## START

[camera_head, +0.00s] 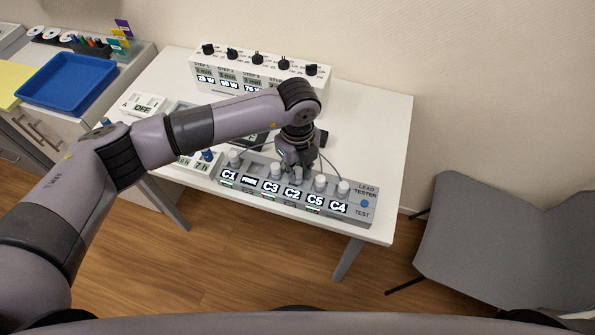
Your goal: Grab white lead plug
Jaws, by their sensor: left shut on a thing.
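The lead tester (354,207) is a long grey box near the front edge of the white table. It has a row of white plugs and lit labels such as C1, C3, C2, C5 and C4. My left gripper (297,171) points down over the middle of the row and is shut on a white lead plug above the C2 label. That plug is mostly hidden by the fingers. A white plug (320,183) stands just right of the gripper, and another (343,187) stands at the right end. A white plug (234,158) stands at the left end. My right gripper is not in view.
Thin dark leads curve beside the gripper. A white console (205,75) with black knobs stands at the back of the table. Small timer boxes lie left, partly behind my arm. A blue tray (70,84) sits far left. A grey chair (480,240) stands right.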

## END

Return the listing above in full and without alteration, excluding its pictures.

- [Response to the exercise]
[camera_head, +0.00s] 
Your goal: Grab white lead plug
Jaws, by their sensor: left shut on a thing.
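The lead tester (354,207) is a long grey box near the front edge of the white table. It has a row of white plugs and lit labels such as C1, C3, C2, C5 and C4. My left gripper (297,171) points down over the middle of the row and is shut on a white lead plug above the C2 label. That plug is mostly hidden by the fingers. A white plug (320,183) stands just right of the gripper, and another (343,187) stands at the right end. A white plug (234,158) stands at the left end. My right gripper is not in view.
Thin dark leads curve beside the gripper. A white console (205,75) with black knobs stands at the back of the table. Small timer boxes lie left, partly behind my arm. A blue tray (70,84) sits far left. A grey chair (480,240) stands right.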

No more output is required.